#### Exercise
Take from the listing each line that has the string "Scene".

#### Data in this exercise
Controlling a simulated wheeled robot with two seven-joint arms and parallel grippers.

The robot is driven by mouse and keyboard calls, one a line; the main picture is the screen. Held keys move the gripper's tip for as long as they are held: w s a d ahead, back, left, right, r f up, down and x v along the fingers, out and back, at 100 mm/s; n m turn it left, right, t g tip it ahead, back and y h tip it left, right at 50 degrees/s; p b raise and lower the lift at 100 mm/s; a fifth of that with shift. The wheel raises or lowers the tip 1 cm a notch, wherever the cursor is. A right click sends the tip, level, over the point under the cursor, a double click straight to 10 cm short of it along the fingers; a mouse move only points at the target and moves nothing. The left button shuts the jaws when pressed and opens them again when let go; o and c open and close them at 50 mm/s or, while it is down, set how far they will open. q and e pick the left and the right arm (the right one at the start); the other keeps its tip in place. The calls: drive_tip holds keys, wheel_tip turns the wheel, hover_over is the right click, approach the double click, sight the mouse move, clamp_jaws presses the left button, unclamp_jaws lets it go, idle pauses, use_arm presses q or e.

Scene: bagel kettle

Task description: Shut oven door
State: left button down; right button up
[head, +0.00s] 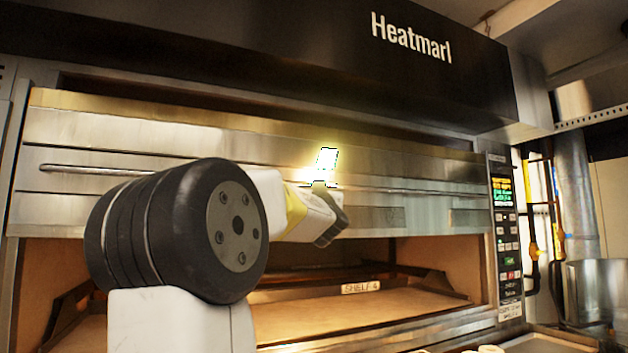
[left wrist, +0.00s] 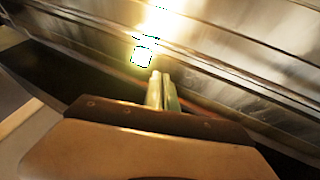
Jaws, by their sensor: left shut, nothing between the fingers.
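The oven door (head: 420,172) is a wide brushed-metal panel with a long horizontal handle bar (head: 85,169). The door is raised, and the oven chamber (head: 400,300) shows open below it. My left arm crosses in front of the door from the lower left. In the left wrist view, my left gripper (left wrist: 162,88) has its fingers together and empty, pointing at the door's metal surface (left wrist: 240,80). I cannot tell whether the fingertips touch it. In the head view the fingers are hard to make out beside a bright glare. My right gripper is not in view.
A control panel (head: 507,230) with a lit display is at the oven's right side. A "SHELF 4" label (head: 361,287) is inside the chamber. A dark hood (head: 300,60) overhangs the door. A metal pot (head: 588,290) stands at the far right.

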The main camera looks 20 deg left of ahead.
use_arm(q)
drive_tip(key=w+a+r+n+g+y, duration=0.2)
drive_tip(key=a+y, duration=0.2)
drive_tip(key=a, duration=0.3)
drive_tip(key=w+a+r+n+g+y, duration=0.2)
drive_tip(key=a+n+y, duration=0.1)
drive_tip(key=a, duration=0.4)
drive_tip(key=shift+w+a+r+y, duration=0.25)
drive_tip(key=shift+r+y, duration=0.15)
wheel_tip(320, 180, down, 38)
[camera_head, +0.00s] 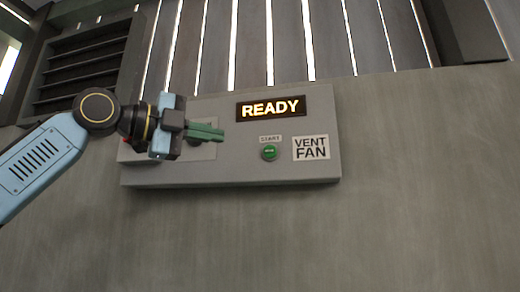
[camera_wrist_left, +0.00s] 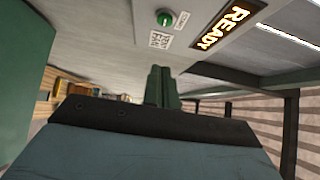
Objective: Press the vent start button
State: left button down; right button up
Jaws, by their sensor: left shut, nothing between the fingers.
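The green round start button (camera_head: 269,152) sits on a grey control panel (camera_head: 240,176), under a small START label. It also shows in the left wrist view (camera_wrist_left: 164,17). A lit READY display (camera_head: 270,108) is above it, and a VENT FAN label (camera_head: 311,147) is to its right. My left gripper (camera_head: 218,133) is shut and empty, its green fingers pointing right, in front of the panel and left of the button. The fingers look apart from the button. The gripper hides part of the panel's left side. My right gripper is in neither view.
A grey wall (camera_head: 400,200) carries the panel. Slats (camera_head: 290,40) with bright gaps run above it, and a dark louvred vent (camera_head: 85,65) is at the upper left. The space in front of the panel's right part looks clear.

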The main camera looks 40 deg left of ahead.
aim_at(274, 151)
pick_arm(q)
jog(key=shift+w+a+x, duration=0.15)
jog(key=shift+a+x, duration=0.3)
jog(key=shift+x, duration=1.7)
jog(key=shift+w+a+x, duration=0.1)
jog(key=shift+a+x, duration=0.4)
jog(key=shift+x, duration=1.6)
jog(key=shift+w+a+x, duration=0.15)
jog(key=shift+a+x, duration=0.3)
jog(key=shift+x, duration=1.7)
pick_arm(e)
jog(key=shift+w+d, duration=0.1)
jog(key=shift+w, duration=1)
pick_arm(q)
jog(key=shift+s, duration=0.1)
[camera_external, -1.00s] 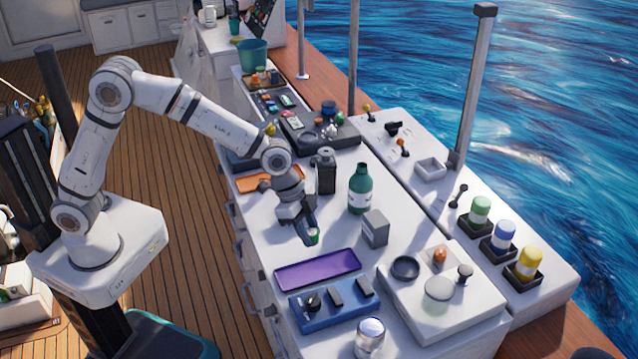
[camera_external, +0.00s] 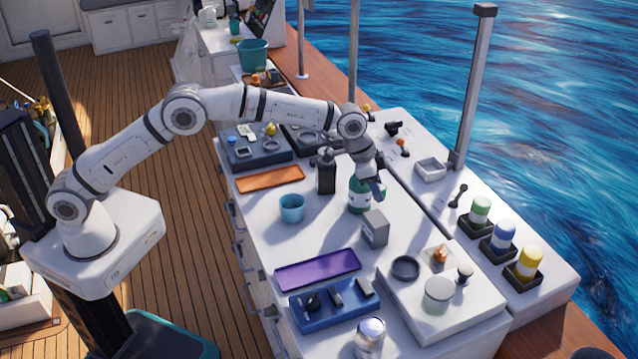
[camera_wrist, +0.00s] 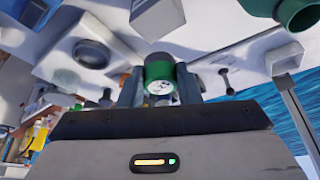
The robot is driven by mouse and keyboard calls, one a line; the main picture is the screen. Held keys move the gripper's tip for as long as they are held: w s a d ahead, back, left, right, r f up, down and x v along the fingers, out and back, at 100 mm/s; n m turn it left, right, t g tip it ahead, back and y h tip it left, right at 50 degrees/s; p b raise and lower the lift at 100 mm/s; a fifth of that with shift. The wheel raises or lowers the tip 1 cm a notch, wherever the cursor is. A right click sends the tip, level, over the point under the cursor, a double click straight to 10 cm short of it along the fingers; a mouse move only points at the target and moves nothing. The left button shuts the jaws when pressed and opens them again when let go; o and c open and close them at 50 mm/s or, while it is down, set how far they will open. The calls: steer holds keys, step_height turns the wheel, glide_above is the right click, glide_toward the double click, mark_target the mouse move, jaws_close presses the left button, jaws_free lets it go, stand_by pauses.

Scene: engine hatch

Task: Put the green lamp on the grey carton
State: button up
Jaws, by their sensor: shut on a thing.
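My gripper (camera_external: 374,191) is shut on the green lamp (camera_wrist: 159,82), a short green cylinder with a pale, marked face. The wrist view shows it between the two fingers; in the external view the lamp cannot be made out. The grey carton (camera_external: 375,230) is a small upright box on the white worktop, and its top looks bare. It also shows at the top of the wrist view (camera_wrist: 157,14). My gripper is above the worktop, behind the carton, overlapping the green bottle (camera_external: 357,203) in the external view. I cannot tell whether they touch.
A purple tray (camera_external: 317,269) and a blue panel (camera_external: 334,303) lie in front. A white panel (camera_external: 465,300) with knobs is right of the carton.

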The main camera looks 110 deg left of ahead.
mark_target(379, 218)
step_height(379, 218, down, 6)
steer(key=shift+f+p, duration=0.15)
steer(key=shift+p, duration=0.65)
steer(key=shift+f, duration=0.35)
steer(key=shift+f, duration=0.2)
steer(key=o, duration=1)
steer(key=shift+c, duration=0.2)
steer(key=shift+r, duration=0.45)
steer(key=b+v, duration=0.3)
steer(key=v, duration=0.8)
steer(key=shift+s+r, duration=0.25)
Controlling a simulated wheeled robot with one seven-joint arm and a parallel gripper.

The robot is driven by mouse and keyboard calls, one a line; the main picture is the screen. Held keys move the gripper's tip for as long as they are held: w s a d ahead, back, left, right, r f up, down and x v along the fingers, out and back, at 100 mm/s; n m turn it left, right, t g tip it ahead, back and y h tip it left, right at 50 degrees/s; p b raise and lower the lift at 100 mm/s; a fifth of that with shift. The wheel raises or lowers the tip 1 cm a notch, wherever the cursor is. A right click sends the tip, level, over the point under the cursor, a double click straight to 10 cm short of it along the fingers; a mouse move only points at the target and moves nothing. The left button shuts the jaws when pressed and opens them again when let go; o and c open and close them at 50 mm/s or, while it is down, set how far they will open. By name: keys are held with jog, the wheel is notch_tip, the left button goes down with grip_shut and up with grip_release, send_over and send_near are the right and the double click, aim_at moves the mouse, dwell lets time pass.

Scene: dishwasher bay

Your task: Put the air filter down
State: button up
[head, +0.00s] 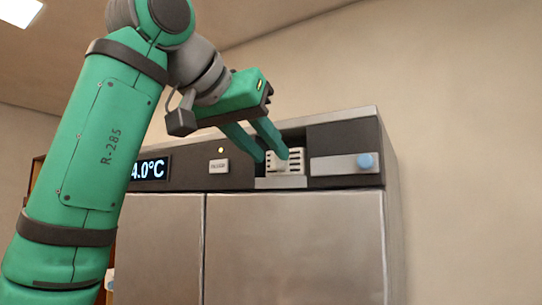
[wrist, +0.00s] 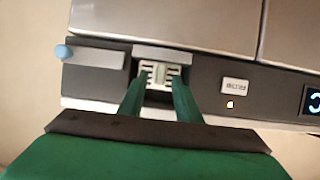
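The air filter (head: 294,163) is a small pale slatted block in a dark recess of the appliance's top front panel. It also shows in the wrist view (wrist: 160,74), between and just past my fingertips. My gripper (head: 271,158) reaches into the recess from the upper left. Its two green fingers (wrist: 160,82) are apart, one towards each side of the filter. One finger covers part of the filter's front in the head view. I cannot tell whether the fingers press on the filter or stand clear of it. The filter's back is hidden.
A light grey bar with a blue knob (head: 365,161) is right of the recess. A small labelled plate (head: 219,166), a lit lamp (head: 221,150) and a temperature display (head: 150,168) are left of it. Steel doors (head: 295,245) lie below. A plain wall is at the right.

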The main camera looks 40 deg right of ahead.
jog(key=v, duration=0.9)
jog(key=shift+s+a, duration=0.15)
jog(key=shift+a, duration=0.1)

#### Answer to this task
Scene: bagel kettle
Scene: engine hatch
Scene: dishwasher bay

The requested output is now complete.